>> Begin

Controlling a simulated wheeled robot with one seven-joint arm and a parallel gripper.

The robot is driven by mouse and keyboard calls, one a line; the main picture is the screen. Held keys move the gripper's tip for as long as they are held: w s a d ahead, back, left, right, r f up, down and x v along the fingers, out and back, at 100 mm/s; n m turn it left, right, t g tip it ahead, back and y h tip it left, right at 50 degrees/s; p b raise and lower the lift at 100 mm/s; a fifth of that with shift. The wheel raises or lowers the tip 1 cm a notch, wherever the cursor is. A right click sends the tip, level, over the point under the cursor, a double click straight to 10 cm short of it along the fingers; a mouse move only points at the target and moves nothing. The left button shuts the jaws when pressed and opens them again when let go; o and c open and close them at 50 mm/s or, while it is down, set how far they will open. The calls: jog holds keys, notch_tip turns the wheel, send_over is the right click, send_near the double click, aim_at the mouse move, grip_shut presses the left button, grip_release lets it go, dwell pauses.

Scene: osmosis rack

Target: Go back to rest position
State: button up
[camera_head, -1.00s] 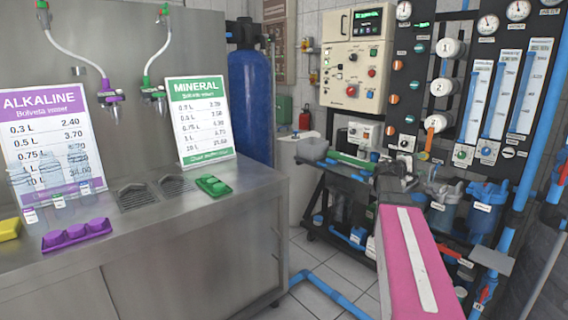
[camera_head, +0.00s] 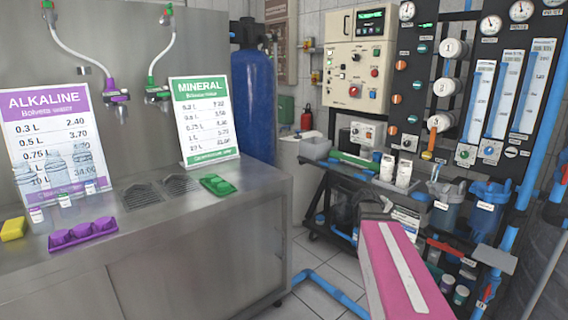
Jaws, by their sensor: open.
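My pink arm link with a white stripe rises from the bottom right. My gripper (camera_head: 373,206) shows small and dark at its far end, partly hidden by the link. It is open, in front of the lower part of the osmosis rack (camera_head: 335,172). I see nothing held in it. Two white bottles (camera_head: 404,174) stand on the rack's shelf just above and right of the gripper, apart from it.
A steel counter (camera_head: 200,222) fills the left, with a purple holder (camera_head: 82,234), a green holder (camera_head: 217,184), clear bottles (camera_head: 55,170) and price signs. A blue tank (camera_head: 252,100) stands behind.

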>> End

→ **Work instructions**
Output each line exactly; omit every picture.

→ **Reply**
Controlling a simulated wheeled robot with one seven-joint arm and a parallel gripper.

The robot is driven by mouse and keyboard calls, one a line; the main picture is the screen. Held keys move the gripper's tip for as long as they are held: w s a d ahead, back, left, right, r f up, down and x v along the fingers, out and back, at 100 mm/s; n m turn it left, right, t g tip it ahead, back and y h tip it left, right at 50 degrees/s; p b raise and lower the lift at 100 mm/s; a fifth of that with shift. The wheel raises or lowers the tip 1 cm a notch, wherever the cursor is. A right click sends the tip, level, over the point under the cursor, a double click straight to 10 cm short of it along the fingers; a mouse move only points at the target and moves nothing. The left button shuts the jaws when pressed and opens them again when let go; o and c open and close them at 50 mm/s or, while it is down, set how far they will open. The calls: jog holds keys, notch_tip turns the wheel, send_over is the right click, send_near the double click, aim_at the mouse move, grip_shut presses the left button, grip_release lets it go, dwell pauses.

Scene: osmosis rack

Target: Go back to rest position
State: button up
[camera_head, -1.00s] 
[camera_head, +0.00s] 
Jaws, by their sensor: open.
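My pink arm link with a white stripe rises from the bottom right. My gripper (camera_head: 373,206) shows small and dark at its far end, partly hidden by the link. It is open, in front of the lower part of the osmosis rack (camera_head: 335,172). I see nothing held in it. Two white bottles (camera_head: 404,174) stand on the rack's shelf just above and right of the gripper, apart from it.
A steel counter (camera_head: 200,222) fills the left, with a purple holder (camera_head: 82,234), a green holder (camera_head: 217,184), clear bottles (camera_head: 55,170) and price signs. A blue tank (camera_head: 252,100) stands behind.

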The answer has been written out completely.